→ Exercise:
Your task is to give the listing below back word for word, pictures excluded.

→ Provided material:
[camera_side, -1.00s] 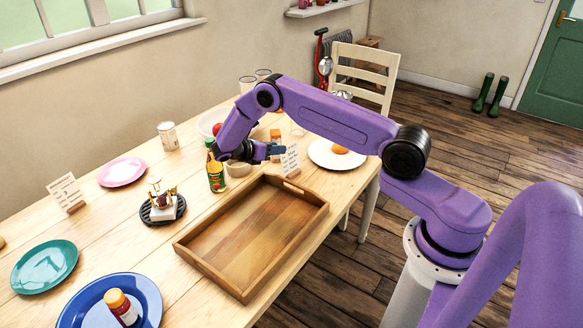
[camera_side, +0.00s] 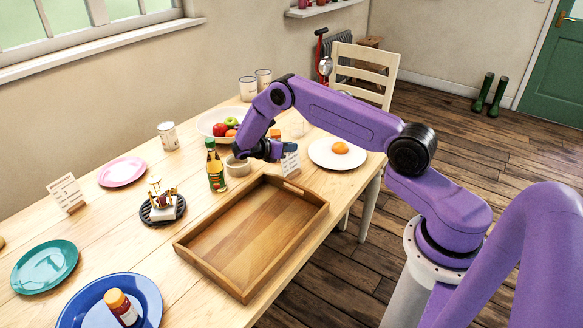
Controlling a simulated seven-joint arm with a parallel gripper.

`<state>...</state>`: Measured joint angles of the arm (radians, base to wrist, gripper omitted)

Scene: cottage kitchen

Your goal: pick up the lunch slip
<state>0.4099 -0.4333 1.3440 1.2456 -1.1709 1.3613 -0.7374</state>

→ Result of this task:
[camera_side, -1.00s] 
[camera_side, +0.00s] 
Controlling a simulated seven-joint arm with a parallel gripper.

`<state>...</state>`: Measured joint angles of the arm (radians, base to wrist, gripper omitted)

Scene: cottage kitchen

Your goal: pick up the lunch slip
<state>0.4099 -0.4333 1.3440 1.2456 -1.1709 1.3613 -0.7374</state>

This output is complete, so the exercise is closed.